* [WRITTEN INSTRUCTION] Write out the material exactly, without any of its pictures.

* [SOURCE DATA]
= = = =

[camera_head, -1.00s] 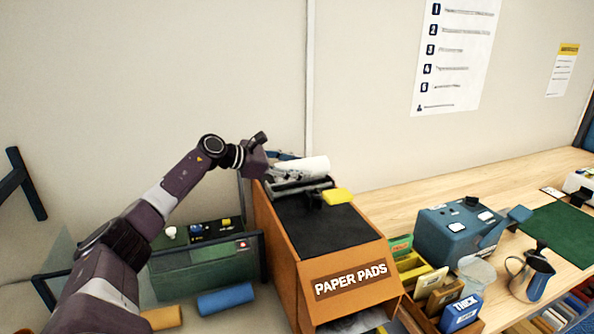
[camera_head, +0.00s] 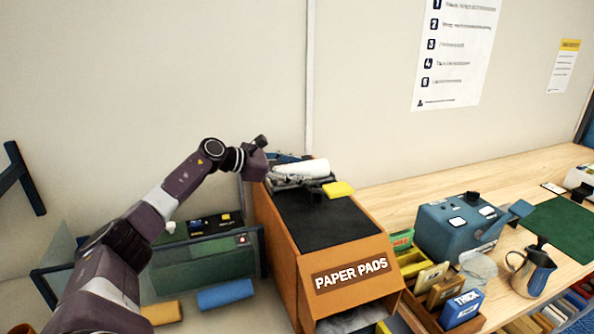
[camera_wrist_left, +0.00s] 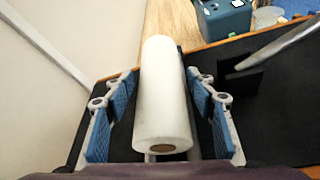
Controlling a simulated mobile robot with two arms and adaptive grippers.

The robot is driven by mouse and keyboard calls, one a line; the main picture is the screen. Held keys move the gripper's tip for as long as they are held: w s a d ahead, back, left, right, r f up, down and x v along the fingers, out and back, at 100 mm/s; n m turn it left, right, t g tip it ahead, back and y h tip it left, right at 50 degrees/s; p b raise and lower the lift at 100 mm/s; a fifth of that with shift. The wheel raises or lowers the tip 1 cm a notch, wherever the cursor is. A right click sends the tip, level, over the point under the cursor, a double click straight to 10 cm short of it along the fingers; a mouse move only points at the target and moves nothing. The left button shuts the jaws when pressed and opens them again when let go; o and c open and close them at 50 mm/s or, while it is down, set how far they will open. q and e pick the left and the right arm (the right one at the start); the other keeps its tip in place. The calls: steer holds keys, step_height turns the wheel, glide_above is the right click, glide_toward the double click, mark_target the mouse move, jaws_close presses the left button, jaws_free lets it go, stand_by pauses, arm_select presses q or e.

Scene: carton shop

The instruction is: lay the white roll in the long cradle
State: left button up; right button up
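The white roll (camera_head: 312,168) lies lengthwise on top of the orange-sided stand with a black top, near its back end. In the left wrist view the white roll (camera_wrist_left: 163,95) lies between my left gripper's blue-padded fingers (camera_wrist_left: 160,115). Gaps show between the pads and the roll, so the gripper is open around it. My left gripper (camera_head: 287,178) reaches in from the left in the head view. Dark parts show beside and under the roll, but the fingers and roll hide most of the cradle; I cannot tell how it is seated. My right gripper is not in view.
A black bracket (camera_wrist_left: 240,78) with a grey bar stands right of the roll. A yellow block (camera_head: 338,189) is near the roll's front. A blue machine (camera_head: 458,228) is on the wooden table at right. A blue roll (camera_head: 225,295) lies front left.

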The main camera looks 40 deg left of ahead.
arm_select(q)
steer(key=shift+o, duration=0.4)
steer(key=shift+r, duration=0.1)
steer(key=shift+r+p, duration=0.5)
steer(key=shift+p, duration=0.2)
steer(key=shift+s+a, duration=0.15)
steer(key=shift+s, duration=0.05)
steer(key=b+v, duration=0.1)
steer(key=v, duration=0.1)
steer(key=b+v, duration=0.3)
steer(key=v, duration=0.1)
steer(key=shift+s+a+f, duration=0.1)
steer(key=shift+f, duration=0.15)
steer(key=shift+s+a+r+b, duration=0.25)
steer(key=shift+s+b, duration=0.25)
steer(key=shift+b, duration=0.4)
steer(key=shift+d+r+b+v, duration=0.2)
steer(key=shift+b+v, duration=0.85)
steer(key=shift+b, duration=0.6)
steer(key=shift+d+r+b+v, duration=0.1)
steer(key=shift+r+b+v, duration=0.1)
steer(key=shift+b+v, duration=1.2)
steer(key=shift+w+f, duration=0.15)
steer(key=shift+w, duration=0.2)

= = = =

* [ANSWER FOR THE TASK]
[camera_head, -1.00s] 
[camera_head, +0.00s] 
[camera_wrist_left, +0.00s] 
Controlling a simulated mobile robot with two arms and adaptive grippers.

The robot is driven by mouse and keyboard calls, one a line; the main picture is the screen. Held keys move the gripper's tip for as long as they are held: w s a d ahead, back, left, right, r f up, down and x v along the fingers, out and back, at 100 mm/s; n m turn it left, right, t g tip it ahead, back and y h tip it left, right at 50 degrees/s; p b raise and lower the lift at 100 mm/s; a fifth of that with shift. The wheel raises or lowers the tip 1 cm a notch, wherever the cursor is. A right click sends the tip, level, over the point under the cursor, a double click straight to 10 cm short of it along the fingers; a mouse move only points at the target and moves nothing. The left button shuts the jaws when pressed and opens them again when let go; o and c open and close them at 50 mm/s or, while it is down, set how far they will open. q and e pick the left and the right arm (the right one at the start); the other keeps its tip in place. The calls: steer holds keys, step_height turns the wheel, glide_above is the right click, glide_toward the double click, mark_target the mouse move, jaws_close presses the left button, jaws_free lets it go, stand_by pauses, arm_select presses q or e.

Scene: carton shop

The instruction is: lay the white roll in the long cradle
State: left button up; right button up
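The white roll (camera_head: 312,168) lies lengthwise on top of the orange-sided stand with a black top, near its back end. In the left wrist view the white roll (camera_wrist_left: 163,95) lies between my left gripper's blue-padded fingers (camera_wrist_left: 160,115). Gaps show between the pads and the roll, so the gripper is open around it. My left gripper (camera_head: 287,178) reaches in from the left in the head view. Dark parts show beside and under the roll, but the fingers and roll hide most of the cradle; I cannot tell how it is seated. My right gripper is not in view.
A black bracket (camera_wrist_left: 240,78) with a grey bar stands right of the roll. A yellow block (camera_head: 338,189) is near the roll's front. A blue machine (camera_head: 458,228) is on the wooden table at right. A blue roll (camera_head: 225,295) lies front left.

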The main camera looks 40 deg left of ahead.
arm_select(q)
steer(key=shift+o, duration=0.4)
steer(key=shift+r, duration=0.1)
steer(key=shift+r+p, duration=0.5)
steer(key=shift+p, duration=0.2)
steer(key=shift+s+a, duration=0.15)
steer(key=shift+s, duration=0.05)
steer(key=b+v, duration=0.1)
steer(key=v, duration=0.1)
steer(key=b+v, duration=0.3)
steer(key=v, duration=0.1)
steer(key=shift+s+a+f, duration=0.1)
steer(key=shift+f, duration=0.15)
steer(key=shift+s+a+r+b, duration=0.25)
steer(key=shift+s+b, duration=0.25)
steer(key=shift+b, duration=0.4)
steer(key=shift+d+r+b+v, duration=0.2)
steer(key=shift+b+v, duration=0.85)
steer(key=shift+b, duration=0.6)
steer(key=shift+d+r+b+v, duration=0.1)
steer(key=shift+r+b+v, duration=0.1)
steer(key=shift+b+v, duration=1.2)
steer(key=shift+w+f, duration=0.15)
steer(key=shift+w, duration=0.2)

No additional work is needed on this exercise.